Isaiah prophesied about a great light that would dawn on people who lived in a land of deep darkness. In our age of electric lighting and (still, so far) reliable energy supplies, pitch darkness is a rare experience. Still, I suppose most of us have experienced a power cut at some time. For sighted twenty-first-century people, being plunged unexpectedly into darkness is unnerving. Assuming we do not have our mobile phone or a torch to hand, we can either sit in the dark waiting for the light to return or fumble towards where we hope to find a switch.

In Isaiah’s day, people knew how deep darkness could be. Night-time was a fearful place in days without streetlights, and when hostile nations and predatory beasts were on hand. It was also a place of hiddenness. Darkness meant both the threat of unforeseen attack from enemies and the temptation to think sin could be concealed from God. The metaphor of darkness would, therefore, have resonated profoundly with Isaiah’s first readers. It was a powerful way to describe the spiritual decline of the nation.

Some of the people of Judah in Isaiah’s time, facing uncertainty on the global stage, sought understanding from mediums and spiritists, who promised insight into hidden things. Isaiah says these people have “no light of dawn” (8:20) and describes the consequences for those who consult them “they will look towards the earth and see only distress and darkness and fearful gloom, and they will be thrust into utter darkness” (8:22). Seeking light in the shadows, they stumbled into deepest gloom.

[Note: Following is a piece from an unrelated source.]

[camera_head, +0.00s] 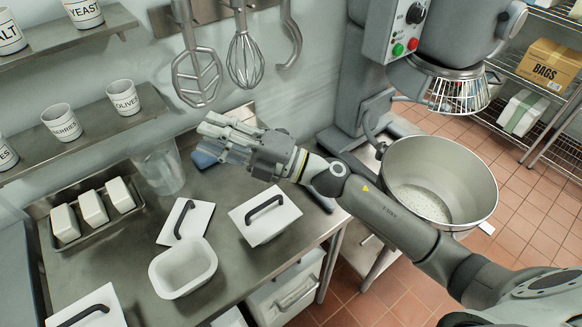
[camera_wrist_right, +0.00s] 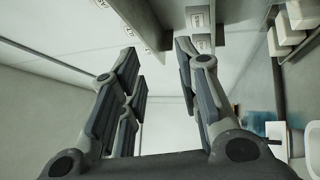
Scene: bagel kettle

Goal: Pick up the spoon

This was no accidental stumbling away from God. It was a wilful rejection of his light for falsehood. God had warned clearly in his law that defilement would come through turning to mediums and spiritists (Leviticus 19:31). It has always been so with sinful people. We prefer to hide in the darkness rather than bringing our deeds unto God’s light: “Everyone who does evil hates the light, and will not come into the light for fear that their deeds will be exposed” (John 3:20).

Where the people should have turned was to their God, to consult his “instruction and the testimony of warning” (8:20). There is no light without God. He is light (1 John 1:5): pure truthfulness and holiness without shadow or hidden recess. His Word spoken to his people shines the light of truth on them, to guide their paths (Psalm 119:105; Proverbs 6:23). The word of God through prophets like Isaiah was an inconvenient truth for those in Judah who preferred to believe a lie. They wanted a God of endless comfort. A guarantor of peace without pain.

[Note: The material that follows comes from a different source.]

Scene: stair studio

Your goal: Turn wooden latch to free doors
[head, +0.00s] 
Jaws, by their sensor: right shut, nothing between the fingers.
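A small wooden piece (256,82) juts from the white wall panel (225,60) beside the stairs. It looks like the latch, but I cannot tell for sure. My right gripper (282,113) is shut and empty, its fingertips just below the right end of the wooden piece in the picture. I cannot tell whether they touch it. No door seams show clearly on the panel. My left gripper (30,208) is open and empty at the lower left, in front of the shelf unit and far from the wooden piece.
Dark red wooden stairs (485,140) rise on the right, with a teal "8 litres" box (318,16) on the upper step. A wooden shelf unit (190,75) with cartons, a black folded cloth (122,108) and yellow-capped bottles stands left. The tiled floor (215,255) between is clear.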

The light Isaiah foresaw was more than just prophetic words. It was embodied in a person – a coming child and son who would be called Wonderful Counsellor. Whoever this prophecy refers to in the immediate horizon of Isaiah’s time, we know its ultimate fulfilment is in Jesus. In the historic homelands of Zebulun and Naphtali – Galilee of the nations – he preached God’s kingdom now arriving and called people to repentance (Matthew 4:13-17). The great light had dawned for Jew and Gentile alike.

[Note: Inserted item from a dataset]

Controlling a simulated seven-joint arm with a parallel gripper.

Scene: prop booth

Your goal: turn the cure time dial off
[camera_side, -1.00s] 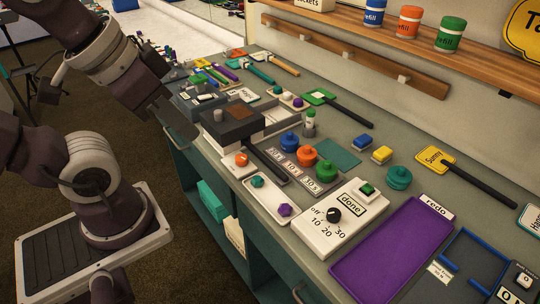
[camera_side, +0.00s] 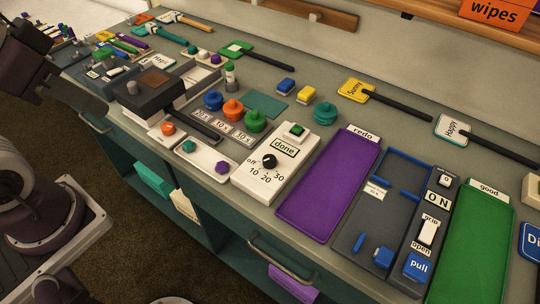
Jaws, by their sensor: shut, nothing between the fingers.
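The cure time dial is a black round knob (camera_side: 269,161) on a white panel (camera_side: 244,183), with "off", "10", "20" and "30" printed around it. A small pale mark shows on the knob, but it is too small to tell which label it points at. A green button (camera_side: 297,130) and the word "done" sit above it on the same panel. My gripper (camera_side: 76,122) is at the left, dark and shut, far from the dial and in front of the bench's left part. Nothing shows between its fingers.
A purple tray (camera_side: 328,186) lies right of the panel. Blue, orange and green pots (camera_side: 233,110) stand behind it. A white tray (camera_side: 203,160) with teal and purple knobs is to its left. A dark grey box (camera_side: 150,90) stands nearer my gripper.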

What does this mean for Christian leaders? One of the most profoundly challenging books I have read about leadership is In the Name of Jesus by Dutch Roman Catholic priest Henri Nouwen (Darton, Longman & Todd, 1989). He writes (p.10):

After twenty-five years of priesthood, I found myself praying poorly, living somewhat isolated from other people, and very much preoccupied with burning issues. Everyone was saying that I was doing really well, but something inside me was telling me that my success was putting my own soul in danger. I began to ask myself whether my lack of contemplative prayer, my loneliness, and my constantly changing involvement in what seemed most urgent were signs that the Spirit was gradually being suppressed. It was very hard for me to see clearly ... I was living in a very dark place.

Perhaps you can identify with this experience too? Especially in this busy season, we easily become slaves to what seems urgent and neglectful of what is most important. People may even tell us we are doing well, but we know we are in the dark.

When we sense the gloom, we can stumble for any light to brighten our path. False lights promise hope and healing. We may not consult spiritists and mediums, but we look to self-help gurus and pop psychology. We follow the message of our culture that tells us to protect ourselves, love ourselves and develop ourselves. We turn our half-open ears to other voices. We indulge ourselves with stolen pleasures or console ourselves with the success that imperils our souls. It is often in the night-time, when alone and weary, that these temptations clamour and we sin. Struggling with the gloom, we plunge into deeper darkness still. The Spirit is suppressed, even grieved.

If you are leading from a dark place, it is time to step into the light. When we live by the truth, we come into the light and others see that our works have been done in God’s sight (John 3:21). Christian leaders are accountable to God. We are people of the light and we must lead in the light.

We must resist the draw of lesser lights that are no lights at all.

We need nothing less than the light of Christ to rise in our hearts. This is the way of contemplative prayer and meditative reading. We need deep and unhurried time spent gazing on Christ, crying for mercy, and returning thanks for his grace. We must take enough time savouring the words of Scripture to let our hearts’ eyes adjust to its penetrating light – soaking in each promise, heeding every warning, noting each command. Only in the light of Christ can we lead others to glory in him. The Wonderful Counsellor works his words into our inner being through the Spirit he promised as we turn to his light.

Coming into the light means naming the darkness for what it is. Confessing the false lights that have dragged us into deeper darkness. Hidden sins like binge eating and watching pornography. Respectable sins of self-aggrandisement and boasting in ministry prowess. Too-readily-excused sins of irritability with our families and neglect of Sabbath, giving our dependents and our Lord crumbs of our time.

Coming into the light of God, especially if our spiritual eyes have grown accustomed to the shadows, can be painful. But it is a purifying pain.

Only in this light can we see what matters most, distinguishing the apparently urgent from the absolutely essential. In this light, we see things differently. People we had dismissed as insignificant, we now see as indispensable. Blessings we had taken for granted are revealed to be treasures of great worth. Sins that seemed so comforting are exposed as the poisonous snares they truly are. And ourselves, who we had come to love or to despise, we see as deeply flawed yet loved more deeply still.

So, brothers and sisters. As you prepare to celebrate the light that dawned over Israel’s darkness 2000 years ago, let the light of the Wonderful Counsellor shine in your heart today.